# EXERCISE INSTRUCTIONS
From the entries provided below, copy each line that contains the word "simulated".

(Lines of data)
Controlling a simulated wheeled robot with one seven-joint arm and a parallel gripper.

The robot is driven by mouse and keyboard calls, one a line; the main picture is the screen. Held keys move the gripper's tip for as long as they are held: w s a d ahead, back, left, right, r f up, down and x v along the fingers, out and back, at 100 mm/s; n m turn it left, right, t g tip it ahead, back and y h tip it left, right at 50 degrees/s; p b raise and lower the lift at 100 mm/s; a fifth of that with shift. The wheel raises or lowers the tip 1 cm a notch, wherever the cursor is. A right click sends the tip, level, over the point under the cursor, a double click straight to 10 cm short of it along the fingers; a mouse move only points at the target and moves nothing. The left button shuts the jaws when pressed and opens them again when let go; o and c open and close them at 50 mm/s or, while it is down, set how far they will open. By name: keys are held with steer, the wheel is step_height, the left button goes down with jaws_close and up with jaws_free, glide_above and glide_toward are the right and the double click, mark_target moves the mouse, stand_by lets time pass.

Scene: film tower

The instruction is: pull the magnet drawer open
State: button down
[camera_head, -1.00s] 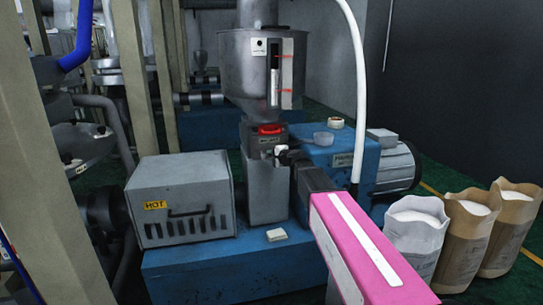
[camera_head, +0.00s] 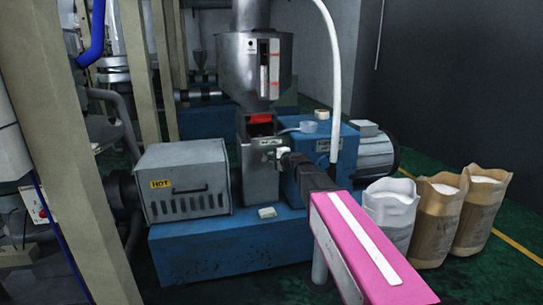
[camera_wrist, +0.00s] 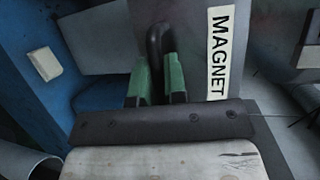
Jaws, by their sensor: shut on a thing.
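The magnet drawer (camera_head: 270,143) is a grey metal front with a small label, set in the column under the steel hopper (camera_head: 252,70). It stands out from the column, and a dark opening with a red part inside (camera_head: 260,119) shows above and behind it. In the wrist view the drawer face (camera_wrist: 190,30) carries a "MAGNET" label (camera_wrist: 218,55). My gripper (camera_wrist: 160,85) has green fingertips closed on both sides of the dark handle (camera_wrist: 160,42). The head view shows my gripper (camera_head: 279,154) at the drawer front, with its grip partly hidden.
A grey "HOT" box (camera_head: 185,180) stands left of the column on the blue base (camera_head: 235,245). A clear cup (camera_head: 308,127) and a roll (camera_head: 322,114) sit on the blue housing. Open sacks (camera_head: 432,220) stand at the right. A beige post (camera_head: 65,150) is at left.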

...

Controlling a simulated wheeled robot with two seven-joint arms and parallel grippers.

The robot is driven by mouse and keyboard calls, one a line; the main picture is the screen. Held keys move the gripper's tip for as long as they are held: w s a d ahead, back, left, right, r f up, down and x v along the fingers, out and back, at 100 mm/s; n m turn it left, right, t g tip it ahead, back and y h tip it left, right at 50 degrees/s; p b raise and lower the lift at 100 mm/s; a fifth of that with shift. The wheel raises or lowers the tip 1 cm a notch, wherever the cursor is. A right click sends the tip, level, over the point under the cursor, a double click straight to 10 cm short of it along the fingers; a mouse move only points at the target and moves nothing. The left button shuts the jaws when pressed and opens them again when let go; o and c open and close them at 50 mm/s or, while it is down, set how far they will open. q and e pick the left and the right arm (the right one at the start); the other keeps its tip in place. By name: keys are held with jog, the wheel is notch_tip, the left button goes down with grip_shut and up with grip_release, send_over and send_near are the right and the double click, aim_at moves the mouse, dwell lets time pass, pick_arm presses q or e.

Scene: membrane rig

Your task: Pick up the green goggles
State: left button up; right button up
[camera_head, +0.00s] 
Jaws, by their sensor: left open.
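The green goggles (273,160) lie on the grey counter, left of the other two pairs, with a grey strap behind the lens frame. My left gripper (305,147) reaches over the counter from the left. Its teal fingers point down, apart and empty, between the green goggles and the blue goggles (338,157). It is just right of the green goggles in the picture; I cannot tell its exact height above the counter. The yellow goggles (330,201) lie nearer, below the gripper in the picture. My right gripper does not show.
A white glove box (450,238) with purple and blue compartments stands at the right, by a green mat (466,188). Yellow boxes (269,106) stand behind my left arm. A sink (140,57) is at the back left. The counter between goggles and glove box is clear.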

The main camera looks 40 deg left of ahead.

# THE RESPONSE
Controlling a simulated wheeled robot with one seven-joint arm and a parallel gripper.
Controlling a simulated wheeled robot with two seven-joint arms and parallel grippers.

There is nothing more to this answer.